Report all lines holding "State".

### Data section
◇ ◇ ◇
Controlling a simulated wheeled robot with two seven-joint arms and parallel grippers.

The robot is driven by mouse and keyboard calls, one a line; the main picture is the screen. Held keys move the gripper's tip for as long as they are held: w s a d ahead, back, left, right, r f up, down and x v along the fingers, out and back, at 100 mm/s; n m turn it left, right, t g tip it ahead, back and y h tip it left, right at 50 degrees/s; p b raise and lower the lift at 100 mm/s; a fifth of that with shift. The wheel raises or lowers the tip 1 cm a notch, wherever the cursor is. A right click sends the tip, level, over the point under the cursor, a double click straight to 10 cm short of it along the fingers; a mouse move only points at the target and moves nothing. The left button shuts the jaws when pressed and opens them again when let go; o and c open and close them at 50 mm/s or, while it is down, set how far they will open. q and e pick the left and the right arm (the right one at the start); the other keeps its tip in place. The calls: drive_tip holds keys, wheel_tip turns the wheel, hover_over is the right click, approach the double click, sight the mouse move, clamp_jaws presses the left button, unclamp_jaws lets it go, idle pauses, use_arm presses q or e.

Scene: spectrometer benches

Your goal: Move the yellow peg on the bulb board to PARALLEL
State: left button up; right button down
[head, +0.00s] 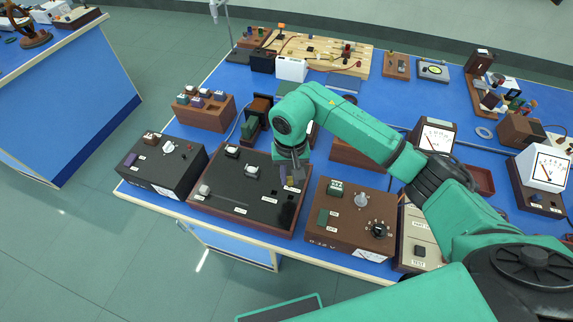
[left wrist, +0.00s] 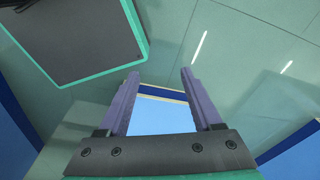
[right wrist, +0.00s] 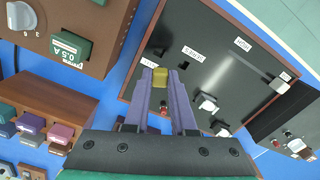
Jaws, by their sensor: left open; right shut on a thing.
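The bulb board (head: 242,209) is a black panel in a brown wooden frame near the front edge of the blue bench. My right gripper (head: 291,180) is over the board's right part, pointing down. In the right wrist view its purple fingers are shut on the yellow peg (right wrist: 160,73), beside one white label (right wrist: 149,63). The peg's lower end is hidden, so I cannot tell whether it is seated. My left gripper (left wrist: 160,74) is open and empty, away from the board, above the floor and a blue surface.
A brown box with knobs (head: 346,227) stands close to the right of the board. A black box (head: 161,166) stands to its left. A wooden block holding several plugs (head: 203,112) is behind. My right arm crosses over the bench.

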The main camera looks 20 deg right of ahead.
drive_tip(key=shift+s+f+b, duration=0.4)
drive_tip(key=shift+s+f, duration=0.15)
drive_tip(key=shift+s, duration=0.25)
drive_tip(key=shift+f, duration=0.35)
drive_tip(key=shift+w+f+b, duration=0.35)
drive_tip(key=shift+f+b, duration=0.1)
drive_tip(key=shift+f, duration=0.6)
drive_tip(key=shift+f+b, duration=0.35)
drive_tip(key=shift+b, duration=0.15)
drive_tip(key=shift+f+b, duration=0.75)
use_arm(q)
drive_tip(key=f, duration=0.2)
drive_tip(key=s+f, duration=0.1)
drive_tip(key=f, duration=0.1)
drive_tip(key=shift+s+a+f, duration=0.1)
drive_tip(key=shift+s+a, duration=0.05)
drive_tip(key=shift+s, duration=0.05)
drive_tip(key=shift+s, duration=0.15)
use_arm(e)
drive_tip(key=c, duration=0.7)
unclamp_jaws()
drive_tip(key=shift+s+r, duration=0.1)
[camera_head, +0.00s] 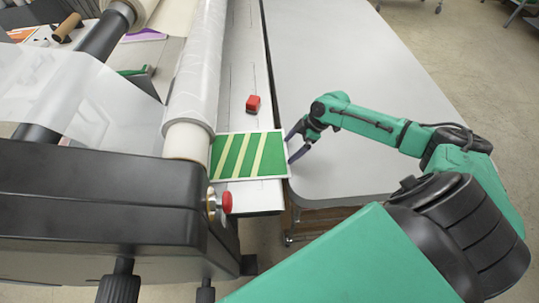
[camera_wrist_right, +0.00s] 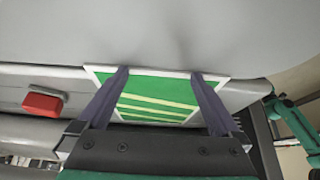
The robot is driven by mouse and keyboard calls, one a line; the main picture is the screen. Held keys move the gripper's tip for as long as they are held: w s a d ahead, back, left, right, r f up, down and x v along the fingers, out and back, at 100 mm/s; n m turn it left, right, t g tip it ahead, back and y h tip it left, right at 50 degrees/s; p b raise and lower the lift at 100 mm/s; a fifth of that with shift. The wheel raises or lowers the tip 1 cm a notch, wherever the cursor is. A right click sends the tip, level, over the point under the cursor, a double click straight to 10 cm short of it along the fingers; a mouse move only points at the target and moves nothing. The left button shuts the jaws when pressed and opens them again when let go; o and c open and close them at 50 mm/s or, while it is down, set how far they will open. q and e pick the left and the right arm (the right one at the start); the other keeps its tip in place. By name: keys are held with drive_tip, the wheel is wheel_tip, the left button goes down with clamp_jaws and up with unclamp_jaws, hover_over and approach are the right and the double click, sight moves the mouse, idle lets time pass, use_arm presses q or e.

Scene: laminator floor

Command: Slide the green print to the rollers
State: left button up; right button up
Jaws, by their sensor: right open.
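The green print (camera_head: 248,156), with pale diagonal stripes and a white border, lies flat on the narrow feed table (camera_head: 250,70). Its left edge is close by the near end of the film-wrapped roller (camera_head: 198,75); I cannot tell whether it touches. My right gripper (camera_head: 294,146) is open at the print's right edge, low over the table. In the right wrist view, its two dark fingers (camera_wrist_right: 160,74) are spread over the print (camera_wrist_right: 155,103), tips near its white border. Contact is unclear. My left gripper is not in view.
A red block (camera_head: 253,103) sits on the feed table beyond the print. The black laminator housing (camera_head: 100,200), with a red knob (camera_head: 227,202), stands at the near left. The large grey table (camera_head: 350,80) on the right is clear.

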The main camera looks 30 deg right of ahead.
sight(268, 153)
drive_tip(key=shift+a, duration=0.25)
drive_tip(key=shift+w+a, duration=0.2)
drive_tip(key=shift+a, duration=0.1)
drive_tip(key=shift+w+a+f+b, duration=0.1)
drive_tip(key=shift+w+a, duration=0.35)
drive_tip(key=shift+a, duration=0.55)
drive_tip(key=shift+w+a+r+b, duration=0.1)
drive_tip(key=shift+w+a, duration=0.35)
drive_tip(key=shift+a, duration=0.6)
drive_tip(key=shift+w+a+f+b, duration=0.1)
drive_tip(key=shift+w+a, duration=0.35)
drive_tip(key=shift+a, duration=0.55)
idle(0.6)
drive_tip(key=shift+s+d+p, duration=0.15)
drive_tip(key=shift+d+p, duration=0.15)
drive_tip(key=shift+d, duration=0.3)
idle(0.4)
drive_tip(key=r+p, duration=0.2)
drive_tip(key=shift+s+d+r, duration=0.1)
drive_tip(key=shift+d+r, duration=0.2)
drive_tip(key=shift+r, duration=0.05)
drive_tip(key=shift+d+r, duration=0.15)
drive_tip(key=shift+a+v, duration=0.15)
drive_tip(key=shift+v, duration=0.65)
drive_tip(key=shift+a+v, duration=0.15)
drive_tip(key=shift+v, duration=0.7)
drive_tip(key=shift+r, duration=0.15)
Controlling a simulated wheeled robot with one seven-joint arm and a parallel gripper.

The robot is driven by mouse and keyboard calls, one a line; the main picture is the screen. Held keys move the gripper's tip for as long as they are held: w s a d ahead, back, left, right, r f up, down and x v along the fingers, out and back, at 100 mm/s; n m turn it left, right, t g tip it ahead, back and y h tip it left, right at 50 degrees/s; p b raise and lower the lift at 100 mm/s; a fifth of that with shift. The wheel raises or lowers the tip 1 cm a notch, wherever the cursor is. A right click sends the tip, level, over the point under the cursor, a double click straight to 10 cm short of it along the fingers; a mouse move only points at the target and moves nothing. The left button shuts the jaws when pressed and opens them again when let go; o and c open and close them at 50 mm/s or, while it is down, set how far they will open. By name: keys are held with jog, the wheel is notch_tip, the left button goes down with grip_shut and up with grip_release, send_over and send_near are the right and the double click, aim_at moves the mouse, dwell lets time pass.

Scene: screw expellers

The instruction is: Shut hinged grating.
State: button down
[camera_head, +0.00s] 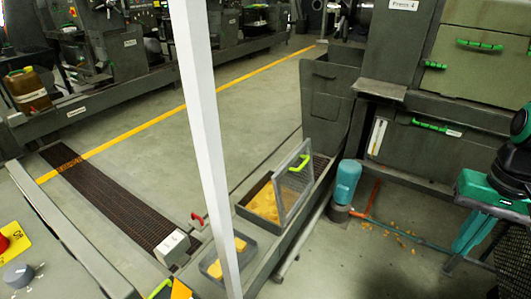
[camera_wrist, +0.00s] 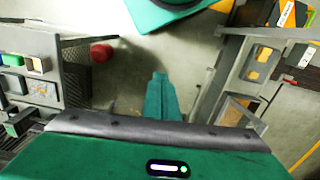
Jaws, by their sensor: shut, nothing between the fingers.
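The hinged grating (camera_head: 292,182) is a grey-framed mesh panel with a green handle (camera_head: 301,162). It stands raised, steeply tilted, over a grey box (camera_head: 249,216) holding yellow material. In the head view my teal gripper (camera_head: 470,235) is at the right edge, pointing down and left, well apart from the grating.
A blue-green motor (camera_head: 346,182) stands on the floor between the grating and my gripper, with an orange-red pipe (camera_head: 368,196) beside it. A smaller tray (camera_head: 212,267) with yellow pieces lies nearer. A dark machine (camera_head: 412,145) with green-handled drawers stands behind. A white post (camera_head: 205,130) crosses the view.

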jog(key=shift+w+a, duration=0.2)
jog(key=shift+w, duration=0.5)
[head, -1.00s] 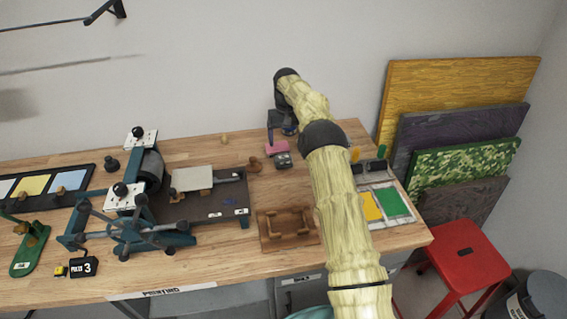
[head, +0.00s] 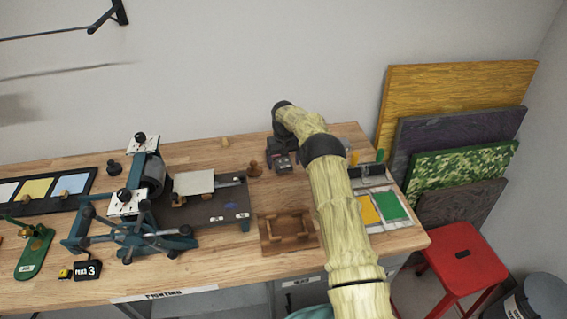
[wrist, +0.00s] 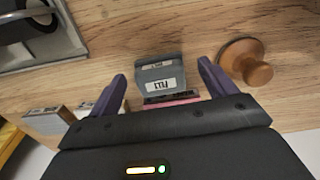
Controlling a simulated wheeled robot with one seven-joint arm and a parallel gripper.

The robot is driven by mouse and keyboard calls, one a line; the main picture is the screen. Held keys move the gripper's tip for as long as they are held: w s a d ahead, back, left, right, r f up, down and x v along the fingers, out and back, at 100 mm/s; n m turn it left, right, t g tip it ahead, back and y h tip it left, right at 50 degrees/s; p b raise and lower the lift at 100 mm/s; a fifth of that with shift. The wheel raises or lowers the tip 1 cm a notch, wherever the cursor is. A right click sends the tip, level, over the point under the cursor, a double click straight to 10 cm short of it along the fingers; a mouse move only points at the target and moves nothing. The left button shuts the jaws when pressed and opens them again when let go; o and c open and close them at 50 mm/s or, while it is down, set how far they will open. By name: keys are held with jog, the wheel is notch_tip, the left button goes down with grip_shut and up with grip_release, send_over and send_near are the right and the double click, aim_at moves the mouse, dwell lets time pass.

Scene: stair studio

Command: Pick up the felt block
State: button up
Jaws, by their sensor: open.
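A pink block (wrist: 172,101), which I take to be the felt block, shows in the wrist view as a thin strip between my fingers. Most of it is hidden behind the gripper body. In the head view my arm covers nearly all of it. My gripper (wrist: 162,72) is open, with one purple finger on each side of the strip; contact cannot be told. In the head view my gripper (head: 279,153) is low over the back of the workbench.
A grey labelled block (wrist: 160,72) stands just beyond the pink strip. A wooden knob (wrist: 246,64) is close to the right finger. A wooden rack (head: 288,229), a press (head: 130,215) and green and yellow panels (head: 391,206) share the workbench (head: 200,272).

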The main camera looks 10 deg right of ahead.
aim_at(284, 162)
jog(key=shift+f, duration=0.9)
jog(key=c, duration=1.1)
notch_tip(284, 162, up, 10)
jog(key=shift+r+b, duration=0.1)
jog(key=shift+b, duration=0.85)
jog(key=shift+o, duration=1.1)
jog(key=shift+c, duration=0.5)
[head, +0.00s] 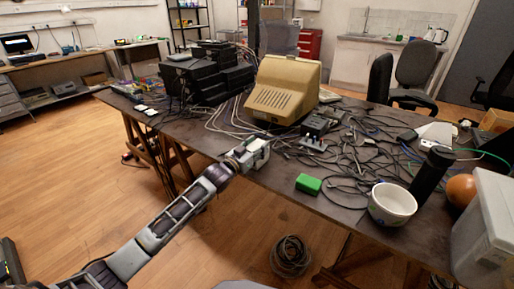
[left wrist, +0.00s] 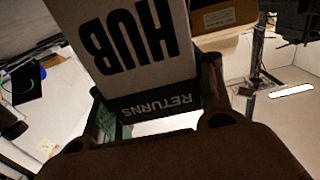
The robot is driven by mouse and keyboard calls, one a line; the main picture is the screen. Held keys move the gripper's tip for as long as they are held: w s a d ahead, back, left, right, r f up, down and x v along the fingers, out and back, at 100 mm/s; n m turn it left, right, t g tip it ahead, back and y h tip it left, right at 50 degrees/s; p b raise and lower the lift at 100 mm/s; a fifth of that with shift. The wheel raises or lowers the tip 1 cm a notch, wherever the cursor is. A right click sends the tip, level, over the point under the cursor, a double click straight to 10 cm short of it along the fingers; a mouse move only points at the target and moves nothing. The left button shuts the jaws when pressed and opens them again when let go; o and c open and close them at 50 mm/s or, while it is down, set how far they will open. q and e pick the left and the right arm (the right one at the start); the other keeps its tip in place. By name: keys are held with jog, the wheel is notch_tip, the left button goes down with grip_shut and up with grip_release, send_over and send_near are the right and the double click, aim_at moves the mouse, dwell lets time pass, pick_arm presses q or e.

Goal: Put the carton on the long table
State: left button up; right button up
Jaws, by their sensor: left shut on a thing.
◇ ◇ ◇
### Solution to this task
State: left button up; right button down
State: left button up; right button up
State: button down
State: button up
State: left button up; right button up

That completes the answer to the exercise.